Find every line with "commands" in it, then report how many there are and nothing more.

[Rows with robot tool calls]
::::::

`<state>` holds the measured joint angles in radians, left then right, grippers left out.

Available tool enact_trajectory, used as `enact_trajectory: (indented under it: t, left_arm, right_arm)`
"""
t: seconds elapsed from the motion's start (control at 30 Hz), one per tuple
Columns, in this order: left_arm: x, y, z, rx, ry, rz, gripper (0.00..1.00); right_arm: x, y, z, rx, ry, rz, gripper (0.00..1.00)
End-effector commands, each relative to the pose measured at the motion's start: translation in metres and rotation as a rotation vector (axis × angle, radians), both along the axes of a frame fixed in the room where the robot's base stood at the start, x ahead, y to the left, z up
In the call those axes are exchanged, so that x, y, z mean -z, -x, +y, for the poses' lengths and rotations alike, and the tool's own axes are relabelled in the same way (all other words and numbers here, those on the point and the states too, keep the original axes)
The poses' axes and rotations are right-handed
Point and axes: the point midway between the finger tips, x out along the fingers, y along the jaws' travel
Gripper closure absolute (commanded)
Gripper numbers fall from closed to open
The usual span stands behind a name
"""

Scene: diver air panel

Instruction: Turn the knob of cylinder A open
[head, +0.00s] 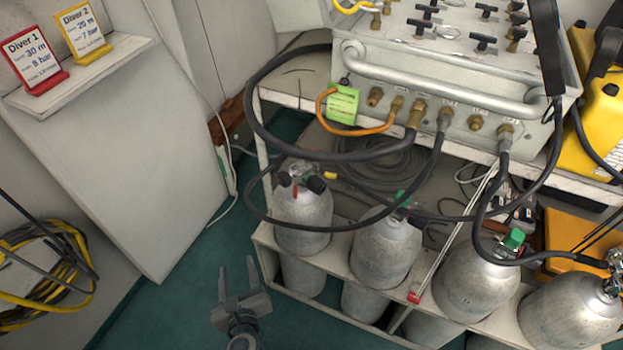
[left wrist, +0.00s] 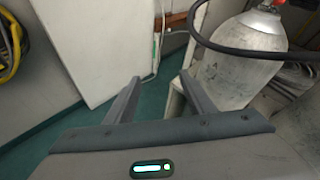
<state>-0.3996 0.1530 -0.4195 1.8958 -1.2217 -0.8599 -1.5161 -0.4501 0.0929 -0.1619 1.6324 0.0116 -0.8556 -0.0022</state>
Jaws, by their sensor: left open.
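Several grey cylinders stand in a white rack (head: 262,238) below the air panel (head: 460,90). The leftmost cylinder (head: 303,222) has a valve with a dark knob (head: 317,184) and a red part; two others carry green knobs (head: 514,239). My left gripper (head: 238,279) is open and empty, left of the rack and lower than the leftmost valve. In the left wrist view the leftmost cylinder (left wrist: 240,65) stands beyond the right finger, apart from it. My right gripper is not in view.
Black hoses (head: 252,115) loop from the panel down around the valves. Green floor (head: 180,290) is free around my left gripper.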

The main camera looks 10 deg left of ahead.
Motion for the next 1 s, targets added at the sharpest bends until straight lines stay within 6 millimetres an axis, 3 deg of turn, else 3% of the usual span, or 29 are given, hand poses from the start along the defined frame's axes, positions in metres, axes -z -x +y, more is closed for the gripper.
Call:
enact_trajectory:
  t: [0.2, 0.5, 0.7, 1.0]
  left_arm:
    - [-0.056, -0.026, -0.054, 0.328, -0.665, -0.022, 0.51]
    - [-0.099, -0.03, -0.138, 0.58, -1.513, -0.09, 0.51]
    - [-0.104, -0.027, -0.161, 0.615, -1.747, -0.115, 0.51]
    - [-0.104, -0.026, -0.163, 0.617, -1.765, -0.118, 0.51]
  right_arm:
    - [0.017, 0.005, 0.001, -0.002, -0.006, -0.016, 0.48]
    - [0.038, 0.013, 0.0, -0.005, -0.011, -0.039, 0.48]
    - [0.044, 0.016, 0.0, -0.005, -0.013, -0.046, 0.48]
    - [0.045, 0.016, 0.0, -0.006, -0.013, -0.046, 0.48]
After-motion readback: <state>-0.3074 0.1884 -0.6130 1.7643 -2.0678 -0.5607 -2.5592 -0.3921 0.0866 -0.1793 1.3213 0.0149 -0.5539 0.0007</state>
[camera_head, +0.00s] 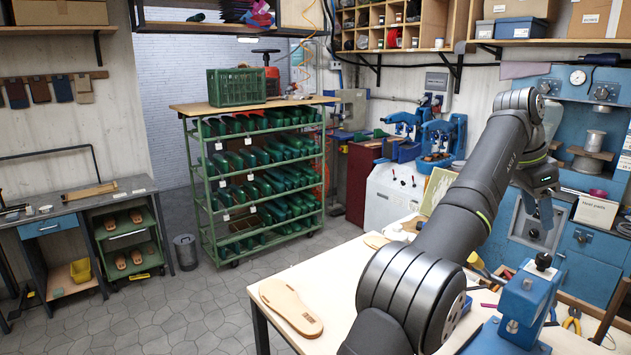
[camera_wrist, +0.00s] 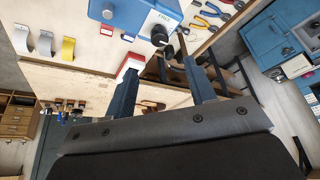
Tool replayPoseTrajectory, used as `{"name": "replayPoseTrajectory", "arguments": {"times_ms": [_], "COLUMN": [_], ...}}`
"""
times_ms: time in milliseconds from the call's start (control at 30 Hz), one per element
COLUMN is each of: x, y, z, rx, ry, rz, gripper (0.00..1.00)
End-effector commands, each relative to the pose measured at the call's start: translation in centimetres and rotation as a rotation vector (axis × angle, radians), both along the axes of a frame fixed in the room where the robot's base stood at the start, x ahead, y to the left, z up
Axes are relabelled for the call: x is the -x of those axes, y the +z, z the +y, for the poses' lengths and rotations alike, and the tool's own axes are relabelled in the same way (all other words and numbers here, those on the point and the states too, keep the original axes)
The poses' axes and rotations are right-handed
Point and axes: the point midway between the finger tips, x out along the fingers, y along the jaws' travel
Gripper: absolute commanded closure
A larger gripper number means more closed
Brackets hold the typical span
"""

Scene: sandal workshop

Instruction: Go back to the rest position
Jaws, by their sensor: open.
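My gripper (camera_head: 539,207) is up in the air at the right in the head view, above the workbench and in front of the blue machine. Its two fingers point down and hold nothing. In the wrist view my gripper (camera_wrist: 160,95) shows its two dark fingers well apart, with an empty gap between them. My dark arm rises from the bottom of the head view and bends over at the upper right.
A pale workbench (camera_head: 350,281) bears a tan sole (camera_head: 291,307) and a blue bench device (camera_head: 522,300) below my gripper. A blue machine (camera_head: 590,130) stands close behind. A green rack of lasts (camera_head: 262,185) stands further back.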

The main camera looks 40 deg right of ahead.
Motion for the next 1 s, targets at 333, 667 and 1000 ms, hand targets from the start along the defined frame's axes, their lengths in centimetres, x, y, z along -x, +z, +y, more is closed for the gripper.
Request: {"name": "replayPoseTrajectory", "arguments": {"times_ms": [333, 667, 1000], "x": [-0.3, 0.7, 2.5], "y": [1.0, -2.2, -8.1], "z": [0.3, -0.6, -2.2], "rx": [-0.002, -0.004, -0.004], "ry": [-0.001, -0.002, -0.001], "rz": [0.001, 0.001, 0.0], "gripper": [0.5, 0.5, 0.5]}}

::::::

### SOLUTION TO THIS PROBLEM:
2